▶ WHAT IS REQUIRED
Among the entries below, which lines run from the line with "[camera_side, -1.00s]" through the line with "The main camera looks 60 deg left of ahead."? Retype those, both ends included, exactly and without pictures.

▶ INPUT MATERIAL
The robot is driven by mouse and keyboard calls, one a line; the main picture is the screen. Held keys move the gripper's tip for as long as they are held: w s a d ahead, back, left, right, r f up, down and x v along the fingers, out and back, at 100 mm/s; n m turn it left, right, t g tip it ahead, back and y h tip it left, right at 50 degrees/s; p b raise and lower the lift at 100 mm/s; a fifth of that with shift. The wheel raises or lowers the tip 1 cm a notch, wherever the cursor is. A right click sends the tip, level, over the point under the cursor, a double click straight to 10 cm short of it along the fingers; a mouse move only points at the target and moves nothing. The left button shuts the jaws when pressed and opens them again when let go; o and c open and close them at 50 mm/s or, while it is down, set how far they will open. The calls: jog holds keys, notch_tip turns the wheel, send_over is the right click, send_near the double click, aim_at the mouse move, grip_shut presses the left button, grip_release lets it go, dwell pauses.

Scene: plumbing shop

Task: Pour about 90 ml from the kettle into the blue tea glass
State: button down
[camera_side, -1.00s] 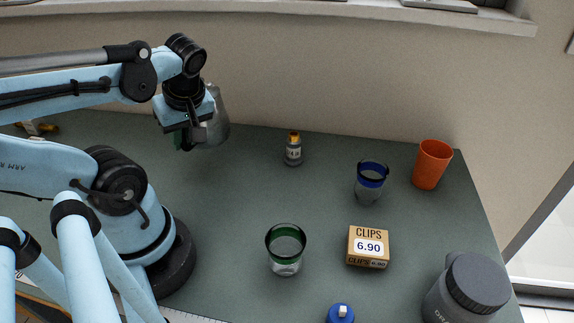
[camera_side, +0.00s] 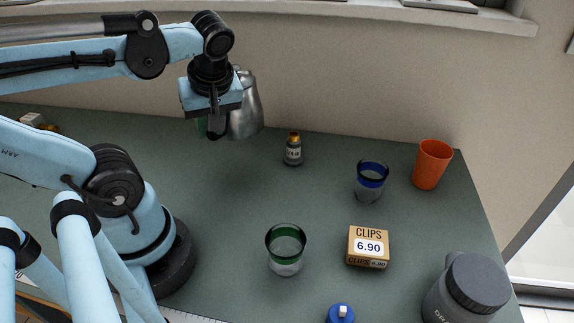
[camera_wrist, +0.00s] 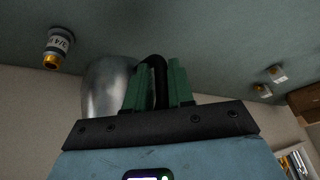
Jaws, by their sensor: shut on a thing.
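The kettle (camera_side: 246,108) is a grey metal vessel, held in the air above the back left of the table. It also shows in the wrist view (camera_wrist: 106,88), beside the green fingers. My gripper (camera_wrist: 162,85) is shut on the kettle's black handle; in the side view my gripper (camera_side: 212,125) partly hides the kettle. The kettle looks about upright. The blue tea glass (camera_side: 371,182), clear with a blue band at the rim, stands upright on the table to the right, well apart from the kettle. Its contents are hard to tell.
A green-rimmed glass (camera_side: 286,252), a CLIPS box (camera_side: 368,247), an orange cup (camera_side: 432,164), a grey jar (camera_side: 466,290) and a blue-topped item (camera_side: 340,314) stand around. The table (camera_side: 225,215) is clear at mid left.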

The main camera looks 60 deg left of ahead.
* * *
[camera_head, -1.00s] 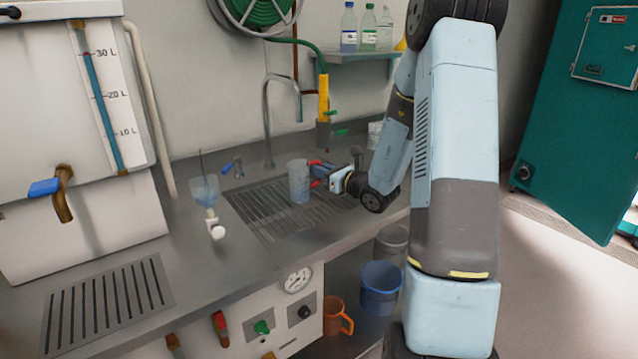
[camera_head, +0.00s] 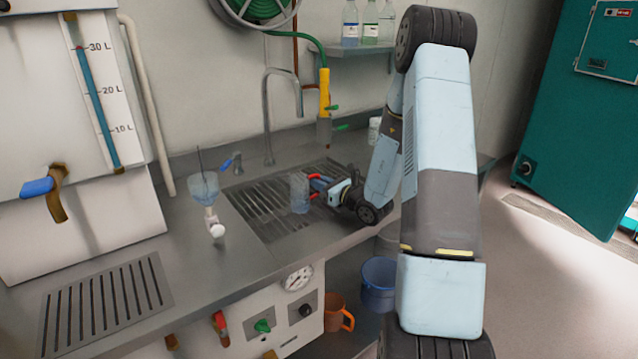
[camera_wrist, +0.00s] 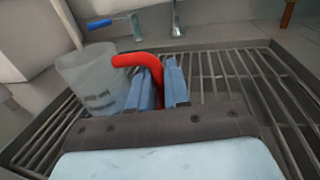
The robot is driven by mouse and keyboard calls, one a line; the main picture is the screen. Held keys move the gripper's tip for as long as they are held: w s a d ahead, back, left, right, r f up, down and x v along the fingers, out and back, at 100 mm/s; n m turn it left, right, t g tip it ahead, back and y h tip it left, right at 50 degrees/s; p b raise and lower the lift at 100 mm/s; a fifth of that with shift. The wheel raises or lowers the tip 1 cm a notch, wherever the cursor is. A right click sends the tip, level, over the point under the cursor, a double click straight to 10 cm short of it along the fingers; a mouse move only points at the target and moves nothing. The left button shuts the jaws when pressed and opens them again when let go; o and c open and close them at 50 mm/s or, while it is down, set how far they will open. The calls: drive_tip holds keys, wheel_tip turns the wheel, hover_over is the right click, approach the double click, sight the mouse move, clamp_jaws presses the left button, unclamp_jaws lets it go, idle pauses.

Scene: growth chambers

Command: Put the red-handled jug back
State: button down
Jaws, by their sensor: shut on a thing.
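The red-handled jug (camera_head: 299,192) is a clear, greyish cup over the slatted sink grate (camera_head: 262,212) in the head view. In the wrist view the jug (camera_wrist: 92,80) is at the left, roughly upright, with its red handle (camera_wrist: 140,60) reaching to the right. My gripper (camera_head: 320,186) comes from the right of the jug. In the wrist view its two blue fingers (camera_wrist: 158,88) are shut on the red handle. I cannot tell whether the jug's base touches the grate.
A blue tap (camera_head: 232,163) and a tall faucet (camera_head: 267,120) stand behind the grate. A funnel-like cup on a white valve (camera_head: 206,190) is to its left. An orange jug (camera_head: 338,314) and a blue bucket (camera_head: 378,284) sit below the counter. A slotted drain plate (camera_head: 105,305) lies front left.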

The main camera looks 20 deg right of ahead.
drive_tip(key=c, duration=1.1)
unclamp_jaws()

▶ SOLUTION TO THE PROBLEM
[camera_side, -1.00s] 
[camera_side, +0.00s] 
[camera_wrist, +0.00s] 
Jaws, by their sensor: shut on a thing.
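The kettle (camera_side: 246,108) is a grey metal vessel, held in the air above the back left of the table. It also shows in the wrist view (camera_wrist: 106,88), beside the green fingers. My gripper (camera_wrist: 162,85) is shut on the kettle's black handle; in the side view my gripper (camera_side: 212,125) partly hides the kettle. The kettle looks about upright. The blue tea glass (camera_side: 371,182), clear with a blue band at the rim, stands upright on the table to the right, well apart from the kettle. Its contents are hard to tell.
A green-rimmed glass (camera_side: 286,252), a CLIPS box (camera_side: 368,247), an orange cup (camera_side: 432,164), a grey jar (camera_side: 466,290) and a blue-topped item (camera_side: 340,314) stand around. The table (camera_side: 225,215) is clear at mid left.

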The main camera looks 60 deg left of ahead.

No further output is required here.